I felt as though I have one arm stretched to hand in the documentation to the media council bureaucrats and the other stretched to another side where someone is saying from their grave, “withdraw allegiance from the old categories of the Negative.” The law, in Michel Foucault’s thinking, among others, figures in the list of the negative.
For the longest time, I was drawn to the idea of “vanishing before dying,” of disappearing in a spectacular way when existence is no longer possible. In building up on the idea, I imagine vanishing artistically as a visible act that resists its own disappearance. Think of that theater piece or that film that ends, curtains down or screens off. The product, in its unitary sense, is gone, yet something of it stays with you. But while spectacular, indelible, trace-making vanishing is an avenue, another can always be configuration. Here again, Foucault inspires in his capsuled summary of his directives in Gilles Deleuze and Félix Guattari’s Anti-Œdipus’ preface (1972): “Prefer mobile arrangements over systems. Believe that what is productive is not sedentary but nomadic.”

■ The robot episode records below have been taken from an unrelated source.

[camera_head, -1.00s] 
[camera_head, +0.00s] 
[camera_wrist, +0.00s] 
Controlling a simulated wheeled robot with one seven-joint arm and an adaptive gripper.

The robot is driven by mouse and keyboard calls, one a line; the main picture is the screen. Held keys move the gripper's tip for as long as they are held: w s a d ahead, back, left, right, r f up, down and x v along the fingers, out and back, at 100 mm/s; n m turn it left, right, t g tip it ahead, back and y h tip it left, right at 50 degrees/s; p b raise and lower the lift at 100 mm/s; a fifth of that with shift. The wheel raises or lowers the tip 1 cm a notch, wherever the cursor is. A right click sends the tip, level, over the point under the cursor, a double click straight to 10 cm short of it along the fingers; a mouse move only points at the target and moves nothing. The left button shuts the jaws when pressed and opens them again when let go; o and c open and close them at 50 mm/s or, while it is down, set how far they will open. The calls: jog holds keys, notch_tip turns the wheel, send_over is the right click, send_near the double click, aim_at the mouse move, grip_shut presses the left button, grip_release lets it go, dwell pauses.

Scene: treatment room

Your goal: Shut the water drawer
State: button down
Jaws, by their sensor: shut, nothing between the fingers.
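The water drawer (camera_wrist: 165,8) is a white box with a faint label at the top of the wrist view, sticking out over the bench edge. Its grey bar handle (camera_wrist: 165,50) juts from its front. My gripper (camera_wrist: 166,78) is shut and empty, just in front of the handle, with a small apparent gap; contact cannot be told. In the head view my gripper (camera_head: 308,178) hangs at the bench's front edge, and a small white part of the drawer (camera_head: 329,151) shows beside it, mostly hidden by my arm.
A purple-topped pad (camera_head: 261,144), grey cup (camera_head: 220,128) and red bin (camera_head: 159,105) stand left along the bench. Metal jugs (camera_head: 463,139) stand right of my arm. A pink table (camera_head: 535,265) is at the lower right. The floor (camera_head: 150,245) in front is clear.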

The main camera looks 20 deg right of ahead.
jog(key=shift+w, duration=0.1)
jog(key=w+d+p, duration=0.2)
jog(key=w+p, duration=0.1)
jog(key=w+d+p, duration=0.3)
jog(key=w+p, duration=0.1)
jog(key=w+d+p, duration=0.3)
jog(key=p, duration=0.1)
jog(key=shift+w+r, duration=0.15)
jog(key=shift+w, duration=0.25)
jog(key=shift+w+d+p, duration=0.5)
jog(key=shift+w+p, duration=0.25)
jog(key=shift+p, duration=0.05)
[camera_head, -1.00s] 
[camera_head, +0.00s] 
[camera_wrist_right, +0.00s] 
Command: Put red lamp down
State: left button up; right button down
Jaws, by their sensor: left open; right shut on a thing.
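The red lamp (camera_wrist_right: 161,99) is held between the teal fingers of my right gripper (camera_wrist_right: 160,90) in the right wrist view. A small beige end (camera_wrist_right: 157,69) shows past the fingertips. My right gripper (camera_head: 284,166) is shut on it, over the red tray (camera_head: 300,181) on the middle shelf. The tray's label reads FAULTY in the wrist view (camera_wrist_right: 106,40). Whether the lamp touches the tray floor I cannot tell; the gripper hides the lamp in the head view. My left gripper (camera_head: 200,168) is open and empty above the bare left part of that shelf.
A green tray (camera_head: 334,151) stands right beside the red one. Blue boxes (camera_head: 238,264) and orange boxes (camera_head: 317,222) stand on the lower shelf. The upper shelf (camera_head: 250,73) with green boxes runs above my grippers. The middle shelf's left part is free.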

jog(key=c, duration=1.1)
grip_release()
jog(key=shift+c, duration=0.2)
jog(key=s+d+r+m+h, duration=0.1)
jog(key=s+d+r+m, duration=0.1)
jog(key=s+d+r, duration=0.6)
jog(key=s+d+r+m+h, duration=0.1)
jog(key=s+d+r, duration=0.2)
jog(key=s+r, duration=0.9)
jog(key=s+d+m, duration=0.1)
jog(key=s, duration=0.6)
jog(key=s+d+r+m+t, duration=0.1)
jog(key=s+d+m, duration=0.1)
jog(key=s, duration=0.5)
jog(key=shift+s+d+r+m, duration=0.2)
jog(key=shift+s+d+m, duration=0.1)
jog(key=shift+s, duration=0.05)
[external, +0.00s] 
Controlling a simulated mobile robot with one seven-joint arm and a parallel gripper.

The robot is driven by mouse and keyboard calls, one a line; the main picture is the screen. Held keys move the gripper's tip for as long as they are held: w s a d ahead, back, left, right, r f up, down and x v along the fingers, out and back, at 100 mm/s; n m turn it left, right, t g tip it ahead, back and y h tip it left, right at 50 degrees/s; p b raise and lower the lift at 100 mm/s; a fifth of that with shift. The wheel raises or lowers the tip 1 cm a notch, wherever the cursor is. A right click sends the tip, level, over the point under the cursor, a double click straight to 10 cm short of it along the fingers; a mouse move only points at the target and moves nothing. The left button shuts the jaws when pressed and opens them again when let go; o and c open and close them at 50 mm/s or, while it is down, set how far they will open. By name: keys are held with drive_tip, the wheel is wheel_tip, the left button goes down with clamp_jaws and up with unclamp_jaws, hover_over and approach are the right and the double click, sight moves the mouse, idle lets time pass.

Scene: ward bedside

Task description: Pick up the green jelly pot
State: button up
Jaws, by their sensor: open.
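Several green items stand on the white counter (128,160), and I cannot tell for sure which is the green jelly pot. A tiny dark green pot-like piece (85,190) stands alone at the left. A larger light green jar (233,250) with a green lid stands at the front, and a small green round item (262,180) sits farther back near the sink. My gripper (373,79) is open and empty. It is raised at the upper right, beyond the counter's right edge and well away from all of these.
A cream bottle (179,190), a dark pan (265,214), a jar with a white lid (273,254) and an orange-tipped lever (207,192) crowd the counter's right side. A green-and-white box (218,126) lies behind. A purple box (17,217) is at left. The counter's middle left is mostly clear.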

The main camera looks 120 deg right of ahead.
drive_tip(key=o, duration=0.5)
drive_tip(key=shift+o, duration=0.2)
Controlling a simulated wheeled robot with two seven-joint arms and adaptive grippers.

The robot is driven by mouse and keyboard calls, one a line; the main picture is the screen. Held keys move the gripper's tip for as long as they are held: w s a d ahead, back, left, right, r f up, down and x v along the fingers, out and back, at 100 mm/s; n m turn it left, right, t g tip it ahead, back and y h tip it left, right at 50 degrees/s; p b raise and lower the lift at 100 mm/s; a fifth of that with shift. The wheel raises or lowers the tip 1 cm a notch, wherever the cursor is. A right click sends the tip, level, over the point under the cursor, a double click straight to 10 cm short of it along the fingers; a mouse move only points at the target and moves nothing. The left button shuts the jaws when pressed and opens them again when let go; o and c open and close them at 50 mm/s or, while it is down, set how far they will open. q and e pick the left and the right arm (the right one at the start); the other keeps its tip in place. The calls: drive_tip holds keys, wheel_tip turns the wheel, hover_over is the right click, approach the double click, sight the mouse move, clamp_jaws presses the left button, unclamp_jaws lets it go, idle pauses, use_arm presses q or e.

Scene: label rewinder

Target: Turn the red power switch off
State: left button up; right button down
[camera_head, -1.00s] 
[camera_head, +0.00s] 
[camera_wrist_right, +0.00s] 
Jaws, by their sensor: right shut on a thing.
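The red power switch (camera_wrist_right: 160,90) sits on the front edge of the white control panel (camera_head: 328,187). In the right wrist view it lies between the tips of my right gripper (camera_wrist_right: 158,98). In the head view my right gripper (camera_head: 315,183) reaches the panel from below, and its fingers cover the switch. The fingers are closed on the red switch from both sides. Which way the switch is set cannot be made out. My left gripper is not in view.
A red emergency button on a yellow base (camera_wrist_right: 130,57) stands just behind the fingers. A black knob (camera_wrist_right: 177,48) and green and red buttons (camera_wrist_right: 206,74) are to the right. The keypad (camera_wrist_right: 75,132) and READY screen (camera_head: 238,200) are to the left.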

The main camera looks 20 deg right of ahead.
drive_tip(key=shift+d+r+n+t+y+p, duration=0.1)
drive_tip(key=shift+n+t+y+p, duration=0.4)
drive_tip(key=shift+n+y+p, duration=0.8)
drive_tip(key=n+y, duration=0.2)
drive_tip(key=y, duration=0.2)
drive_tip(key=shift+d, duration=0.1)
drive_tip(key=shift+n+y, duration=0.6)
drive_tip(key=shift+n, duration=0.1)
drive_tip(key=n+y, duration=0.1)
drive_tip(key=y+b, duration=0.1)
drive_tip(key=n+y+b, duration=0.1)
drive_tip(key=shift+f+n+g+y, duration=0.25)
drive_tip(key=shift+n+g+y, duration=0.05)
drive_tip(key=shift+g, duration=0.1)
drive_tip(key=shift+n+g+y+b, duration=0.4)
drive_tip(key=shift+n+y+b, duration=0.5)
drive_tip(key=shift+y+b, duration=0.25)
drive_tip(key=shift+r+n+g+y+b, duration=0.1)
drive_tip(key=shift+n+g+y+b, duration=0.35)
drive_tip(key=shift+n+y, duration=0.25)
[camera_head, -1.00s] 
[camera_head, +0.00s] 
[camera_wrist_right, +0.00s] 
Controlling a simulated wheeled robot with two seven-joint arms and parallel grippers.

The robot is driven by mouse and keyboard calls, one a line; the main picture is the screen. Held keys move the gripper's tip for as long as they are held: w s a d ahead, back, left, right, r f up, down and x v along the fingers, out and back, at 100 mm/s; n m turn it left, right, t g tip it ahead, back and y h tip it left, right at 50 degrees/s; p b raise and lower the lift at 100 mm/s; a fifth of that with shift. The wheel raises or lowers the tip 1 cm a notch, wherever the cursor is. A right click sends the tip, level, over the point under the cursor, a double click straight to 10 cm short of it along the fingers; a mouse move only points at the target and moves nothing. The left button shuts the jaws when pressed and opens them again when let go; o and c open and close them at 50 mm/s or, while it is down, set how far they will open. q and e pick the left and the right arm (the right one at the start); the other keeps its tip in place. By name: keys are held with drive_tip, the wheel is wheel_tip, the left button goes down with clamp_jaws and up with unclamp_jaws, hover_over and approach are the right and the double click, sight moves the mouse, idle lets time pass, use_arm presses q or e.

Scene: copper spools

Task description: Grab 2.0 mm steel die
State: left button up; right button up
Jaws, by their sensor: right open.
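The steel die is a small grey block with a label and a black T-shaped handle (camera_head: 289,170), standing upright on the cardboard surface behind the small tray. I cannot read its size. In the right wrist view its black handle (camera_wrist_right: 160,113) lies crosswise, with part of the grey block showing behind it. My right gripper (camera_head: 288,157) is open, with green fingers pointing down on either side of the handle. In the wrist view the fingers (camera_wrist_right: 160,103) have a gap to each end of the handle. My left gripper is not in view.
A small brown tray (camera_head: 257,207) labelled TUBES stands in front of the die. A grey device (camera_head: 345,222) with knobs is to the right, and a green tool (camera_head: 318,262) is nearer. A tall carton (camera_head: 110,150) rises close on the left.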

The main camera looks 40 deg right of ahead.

What if we let go of publishing using the traditional digital realm of developing a website and using social media or wherever else readers are putting their attention to create traction around it? Isn’t our going to the Internet in the first place a flight from the concentrated methods of traditional publishing and broadcasting? Why aren’t we in that flight anymore? Why are we reproducing the old methods of production and distribution when we were promised the possible radical change by technology?
Can we start imagining being nowhere, and everywhere? Can we, for real, subvert the conditions we are politely critiquing, taking the fight to our own body? Our own existence?